When the wing was folded, Lane studied a small red door they recently installed on the wing. The head of a screw jutted about a centimeter above the sheet metal. It would have to be adjusted.

Saks said plane restoration is like this: One problem is fixed, and a dozen more are found.

Saks’ father also fought in WWII, and Saks grew up gluing together models of the era’s planes.

Now in his 60s, Saks works on the real warbirds for three reasons: “To preserve history, to honor veterans and to satisfy my artistic soul,” he said.

Corsairs were built to have parts subbed out, Saks said. The plane was made in interchangeable chunks, convenient when the planes were churned out “like cookie batches,” he said. It’s unlikely that many of this plane’s parts are the same ones that the factory gave it.

Sixty years after production on this model ended, though, those spare parts are gone. The aluminum body corrodes, and the fabric frays. Planes simply aren’t made this way anymore. That’s where Saks comes in.

To build an original part for a Corsair, Saks has to study. If he has an original part in his hands, he can turn it over, size it up and plan to mimic it. If the part is missing, he pores over photographs, blueprints, anything he can find to clue him in to its shape and function.

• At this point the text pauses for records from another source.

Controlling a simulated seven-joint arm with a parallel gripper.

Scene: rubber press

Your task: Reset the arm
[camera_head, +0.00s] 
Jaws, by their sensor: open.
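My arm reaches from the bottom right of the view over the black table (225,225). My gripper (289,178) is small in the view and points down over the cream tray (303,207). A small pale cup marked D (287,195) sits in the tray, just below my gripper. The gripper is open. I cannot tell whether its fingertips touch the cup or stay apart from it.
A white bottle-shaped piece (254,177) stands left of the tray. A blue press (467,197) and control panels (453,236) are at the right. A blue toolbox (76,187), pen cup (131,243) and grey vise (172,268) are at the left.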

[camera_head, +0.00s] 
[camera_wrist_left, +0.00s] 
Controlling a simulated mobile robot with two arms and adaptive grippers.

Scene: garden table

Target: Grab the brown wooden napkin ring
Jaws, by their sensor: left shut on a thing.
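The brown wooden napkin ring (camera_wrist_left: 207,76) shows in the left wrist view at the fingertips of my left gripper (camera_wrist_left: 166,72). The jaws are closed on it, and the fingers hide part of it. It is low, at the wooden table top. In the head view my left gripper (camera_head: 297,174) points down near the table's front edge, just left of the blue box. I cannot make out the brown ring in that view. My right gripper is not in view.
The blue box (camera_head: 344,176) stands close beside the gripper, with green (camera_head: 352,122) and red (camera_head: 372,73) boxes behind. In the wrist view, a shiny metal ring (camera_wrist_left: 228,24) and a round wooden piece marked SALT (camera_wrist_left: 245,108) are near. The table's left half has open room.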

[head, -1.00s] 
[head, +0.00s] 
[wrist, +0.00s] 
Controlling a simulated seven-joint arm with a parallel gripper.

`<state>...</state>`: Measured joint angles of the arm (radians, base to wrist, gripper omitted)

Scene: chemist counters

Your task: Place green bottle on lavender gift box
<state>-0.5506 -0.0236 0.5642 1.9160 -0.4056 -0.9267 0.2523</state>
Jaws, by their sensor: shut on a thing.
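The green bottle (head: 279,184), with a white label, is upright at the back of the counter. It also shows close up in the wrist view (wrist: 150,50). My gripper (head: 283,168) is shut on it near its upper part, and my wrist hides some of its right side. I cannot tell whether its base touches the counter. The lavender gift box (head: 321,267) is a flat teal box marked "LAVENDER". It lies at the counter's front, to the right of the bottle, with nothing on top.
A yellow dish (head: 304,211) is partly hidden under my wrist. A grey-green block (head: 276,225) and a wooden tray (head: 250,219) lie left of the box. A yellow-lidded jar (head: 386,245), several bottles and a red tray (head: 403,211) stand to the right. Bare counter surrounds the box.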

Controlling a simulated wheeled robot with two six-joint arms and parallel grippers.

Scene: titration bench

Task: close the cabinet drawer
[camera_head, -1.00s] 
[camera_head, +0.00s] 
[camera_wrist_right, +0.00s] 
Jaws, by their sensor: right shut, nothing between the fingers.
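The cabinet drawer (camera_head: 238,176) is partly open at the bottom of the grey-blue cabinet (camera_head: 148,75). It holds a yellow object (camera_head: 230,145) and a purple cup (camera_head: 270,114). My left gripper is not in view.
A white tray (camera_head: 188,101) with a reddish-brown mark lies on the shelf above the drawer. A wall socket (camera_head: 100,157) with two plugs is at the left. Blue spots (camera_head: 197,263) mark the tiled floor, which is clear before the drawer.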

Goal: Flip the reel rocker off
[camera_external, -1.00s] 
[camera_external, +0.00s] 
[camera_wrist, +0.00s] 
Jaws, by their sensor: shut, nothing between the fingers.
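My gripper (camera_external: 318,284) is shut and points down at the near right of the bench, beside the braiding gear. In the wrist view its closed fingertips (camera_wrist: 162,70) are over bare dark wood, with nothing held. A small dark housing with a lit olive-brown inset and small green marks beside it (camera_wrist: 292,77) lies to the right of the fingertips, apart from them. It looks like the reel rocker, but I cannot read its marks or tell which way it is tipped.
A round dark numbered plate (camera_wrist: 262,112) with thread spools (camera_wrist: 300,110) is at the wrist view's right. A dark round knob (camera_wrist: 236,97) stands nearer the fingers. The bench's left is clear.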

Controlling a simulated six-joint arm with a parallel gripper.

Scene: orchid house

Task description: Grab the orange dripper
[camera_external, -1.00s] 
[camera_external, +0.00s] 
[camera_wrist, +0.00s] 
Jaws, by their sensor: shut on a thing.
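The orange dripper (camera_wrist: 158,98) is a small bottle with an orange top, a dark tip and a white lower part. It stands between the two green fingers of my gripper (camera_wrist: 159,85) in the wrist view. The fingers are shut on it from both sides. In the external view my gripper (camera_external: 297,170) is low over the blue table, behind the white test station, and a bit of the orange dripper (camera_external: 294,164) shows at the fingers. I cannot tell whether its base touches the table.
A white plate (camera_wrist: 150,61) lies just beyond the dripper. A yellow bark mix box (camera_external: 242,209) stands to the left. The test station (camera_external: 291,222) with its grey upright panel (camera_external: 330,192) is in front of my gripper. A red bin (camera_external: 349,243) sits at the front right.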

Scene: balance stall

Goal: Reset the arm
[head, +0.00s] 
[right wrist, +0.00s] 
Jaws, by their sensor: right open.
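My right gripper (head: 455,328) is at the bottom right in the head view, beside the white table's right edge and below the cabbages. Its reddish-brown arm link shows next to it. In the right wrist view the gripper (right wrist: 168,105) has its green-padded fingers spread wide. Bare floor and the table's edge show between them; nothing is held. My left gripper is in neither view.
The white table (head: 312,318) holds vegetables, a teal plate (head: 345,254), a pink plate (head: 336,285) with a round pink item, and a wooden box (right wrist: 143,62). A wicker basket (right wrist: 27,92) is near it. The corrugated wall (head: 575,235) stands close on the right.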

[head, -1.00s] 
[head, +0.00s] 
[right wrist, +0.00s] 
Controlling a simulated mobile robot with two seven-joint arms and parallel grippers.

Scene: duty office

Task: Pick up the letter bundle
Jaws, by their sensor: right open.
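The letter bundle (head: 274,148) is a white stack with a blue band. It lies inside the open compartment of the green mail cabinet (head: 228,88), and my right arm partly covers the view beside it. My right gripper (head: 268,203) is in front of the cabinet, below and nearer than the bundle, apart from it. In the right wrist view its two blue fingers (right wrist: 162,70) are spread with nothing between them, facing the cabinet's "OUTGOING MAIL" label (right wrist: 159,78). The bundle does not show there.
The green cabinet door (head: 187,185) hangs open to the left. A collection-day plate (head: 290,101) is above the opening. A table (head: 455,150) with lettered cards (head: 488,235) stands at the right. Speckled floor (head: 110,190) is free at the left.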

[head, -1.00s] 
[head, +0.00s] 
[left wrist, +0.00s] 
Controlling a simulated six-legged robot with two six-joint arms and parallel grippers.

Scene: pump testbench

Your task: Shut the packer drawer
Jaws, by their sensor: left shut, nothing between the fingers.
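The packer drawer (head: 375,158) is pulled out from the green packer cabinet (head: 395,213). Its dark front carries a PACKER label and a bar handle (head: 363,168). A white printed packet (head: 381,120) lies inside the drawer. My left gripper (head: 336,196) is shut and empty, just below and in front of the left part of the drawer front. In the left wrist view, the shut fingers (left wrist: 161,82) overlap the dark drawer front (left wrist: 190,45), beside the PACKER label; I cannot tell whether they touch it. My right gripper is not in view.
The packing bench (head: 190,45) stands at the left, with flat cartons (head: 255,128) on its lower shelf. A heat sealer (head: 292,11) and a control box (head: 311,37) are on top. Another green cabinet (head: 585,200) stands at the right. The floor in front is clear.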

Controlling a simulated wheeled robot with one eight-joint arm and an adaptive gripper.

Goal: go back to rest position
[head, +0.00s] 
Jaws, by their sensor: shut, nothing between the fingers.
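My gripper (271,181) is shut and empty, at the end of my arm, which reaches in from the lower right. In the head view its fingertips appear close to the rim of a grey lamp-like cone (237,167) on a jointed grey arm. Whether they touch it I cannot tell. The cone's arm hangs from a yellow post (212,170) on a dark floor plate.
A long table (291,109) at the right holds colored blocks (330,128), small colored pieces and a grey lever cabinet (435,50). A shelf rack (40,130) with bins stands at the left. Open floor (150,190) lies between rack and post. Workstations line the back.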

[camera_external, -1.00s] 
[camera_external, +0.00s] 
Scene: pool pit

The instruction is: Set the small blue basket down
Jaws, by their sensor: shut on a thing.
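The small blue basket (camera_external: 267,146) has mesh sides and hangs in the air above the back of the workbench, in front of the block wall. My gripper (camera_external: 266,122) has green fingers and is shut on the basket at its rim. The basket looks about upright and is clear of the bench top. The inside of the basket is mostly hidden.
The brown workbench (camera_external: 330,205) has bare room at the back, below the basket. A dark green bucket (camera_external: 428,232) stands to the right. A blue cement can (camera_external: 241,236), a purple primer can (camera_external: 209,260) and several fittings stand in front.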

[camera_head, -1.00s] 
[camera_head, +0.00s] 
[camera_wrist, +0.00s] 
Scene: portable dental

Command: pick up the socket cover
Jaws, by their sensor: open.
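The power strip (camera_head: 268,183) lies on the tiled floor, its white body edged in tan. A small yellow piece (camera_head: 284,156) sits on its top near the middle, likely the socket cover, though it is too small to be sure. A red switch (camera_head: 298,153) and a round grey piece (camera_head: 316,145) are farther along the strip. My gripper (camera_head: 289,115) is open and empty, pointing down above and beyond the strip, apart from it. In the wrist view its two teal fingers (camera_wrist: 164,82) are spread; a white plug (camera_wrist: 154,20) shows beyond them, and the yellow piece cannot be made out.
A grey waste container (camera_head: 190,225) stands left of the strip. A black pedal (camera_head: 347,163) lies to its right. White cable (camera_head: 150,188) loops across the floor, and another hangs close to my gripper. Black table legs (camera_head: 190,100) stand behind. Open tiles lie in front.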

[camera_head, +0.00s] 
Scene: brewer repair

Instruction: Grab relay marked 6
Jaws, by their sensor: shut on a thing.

He then has to build custom tools, molds of the right size for shaping the sheet metal. He makes a tool for each strip, then finally folds the thin metal around it.

On a large, complex machine, it’s meticulous work. When that machine then has to fly and support a human life, it’s no light responsibility.

Saks pours himself into each piece of the plane, and then, one day, it’s finished. It goes out the door and flies away.

“It’s like anything else you work intimately with,” Saks said. “It takes a piece of you with it when it goes.”